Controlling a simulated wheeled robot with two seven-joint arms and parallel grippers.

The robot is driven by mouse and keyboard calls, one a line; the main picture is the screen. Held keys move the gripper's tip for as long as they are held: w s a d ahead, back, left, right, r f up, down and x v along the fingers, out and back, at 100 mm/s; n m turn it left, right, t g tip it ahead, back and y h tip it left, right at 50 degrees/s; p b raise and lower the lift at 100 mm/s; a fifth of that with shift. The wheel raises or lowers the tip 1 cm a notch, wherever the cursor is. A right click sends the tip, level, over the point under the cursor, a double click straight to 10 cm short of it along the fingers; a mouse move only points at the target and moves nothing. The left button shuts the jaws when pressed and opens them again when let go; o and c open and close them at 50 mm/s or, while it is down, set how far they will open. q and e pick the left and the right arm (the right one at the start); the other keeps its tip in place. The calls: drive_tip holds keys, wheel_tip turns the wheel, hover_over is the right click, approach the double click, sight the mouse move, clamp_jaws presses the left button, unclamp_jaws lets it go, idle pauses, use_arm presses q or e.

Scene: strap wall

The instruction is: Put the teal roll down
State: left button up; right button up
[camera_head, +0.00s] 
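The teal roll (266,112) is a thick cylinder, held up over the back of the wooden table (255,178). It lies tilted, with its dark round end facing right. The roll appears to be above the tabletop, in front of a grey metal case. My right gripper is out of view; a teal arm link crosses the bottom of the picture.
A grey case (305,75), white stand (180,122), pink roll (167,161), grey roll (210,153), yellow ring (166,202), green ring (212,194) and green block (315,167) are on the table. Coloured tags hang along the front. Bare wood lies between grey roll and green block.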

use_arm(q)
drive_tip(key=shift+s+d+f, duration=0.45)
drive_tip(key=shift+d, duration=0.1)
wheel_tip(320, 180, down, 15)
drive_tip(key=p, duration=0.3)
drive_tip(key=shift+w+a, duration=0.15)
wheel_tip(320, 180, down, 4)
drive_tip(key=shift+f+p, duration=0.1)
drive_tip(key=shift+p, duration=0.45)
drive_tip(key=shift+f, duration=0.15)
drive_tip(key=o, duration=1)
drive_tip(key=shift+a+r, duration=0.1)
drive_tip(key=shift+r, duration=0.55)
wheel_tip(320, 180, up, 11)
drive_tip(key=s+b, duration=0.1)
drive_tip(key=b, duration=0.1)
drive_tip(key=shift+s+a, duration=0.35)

### [TASK OBJECTIVE]
Transcribe the data above in full, exactly.

### [RESPONSE TO THE EXERCISE]
Controlling a simulated wheeled robot with two seven-joint arms and parallel grippers.

The robot is driven by mouse and keyboard calls, one a line; the main picture is the screen. Held keys move the gripper's tip for as long as they are held: w s a d ahead, back, left, right, r f up, down and x v along the fingers, out and back, at 100 mm/s; n m turn it left, right, t g tip it ahead, back and y h tip it left, right at 50 degrees/s; p b raise and lower the lift at 100 mm/s; a fifth of that with shift. The wheel raises or lowers the tip 1 cm a notch, wherever the cursor is. A right click sends the tip, level, over the point under the cursor, a double click straight to 10 cm short of it along the fingers; a mouse move only points at the target and moves nothing. The left button shuts the jaws when pressed and opens them again when let go; o and c open and close them at 50 mm/s or, while it is down, set how far they will open. q and e pick the left and the right arm (the right one at the start); the other keeps its tip in place. The calls: drive_tip holds keys, wheel_tip turns the wheel, hover_over is the right click, approach the double click, sight the mouse move, clamp_jaws presses the left button, unclamp_jaws lets it go, idle pauses, use_arm presses q or e.

Scene: strap wall

The instruction is: Put the teal roll down
State: left button up; right button up
[camera_head, +0.00s] 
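The teal roll (266,112) is a thick cylinder, held up over the back of the wooden table (255,178). It lies tilted, with its dark round end facing right. The roll appears to be above the tabletop, in front of a grey metal case. My right gripper is out of view; a teal arm link crosses the bottom of the picture.
A grey case (305,75), white stand (180,122), pink roll (167,161), grey roll (210,153), yellow ring (166,202), green ring (212,194) and green block (315,167) are on the table. Coloured tags hang along the front. Bare wood lies between grey roll and green block.

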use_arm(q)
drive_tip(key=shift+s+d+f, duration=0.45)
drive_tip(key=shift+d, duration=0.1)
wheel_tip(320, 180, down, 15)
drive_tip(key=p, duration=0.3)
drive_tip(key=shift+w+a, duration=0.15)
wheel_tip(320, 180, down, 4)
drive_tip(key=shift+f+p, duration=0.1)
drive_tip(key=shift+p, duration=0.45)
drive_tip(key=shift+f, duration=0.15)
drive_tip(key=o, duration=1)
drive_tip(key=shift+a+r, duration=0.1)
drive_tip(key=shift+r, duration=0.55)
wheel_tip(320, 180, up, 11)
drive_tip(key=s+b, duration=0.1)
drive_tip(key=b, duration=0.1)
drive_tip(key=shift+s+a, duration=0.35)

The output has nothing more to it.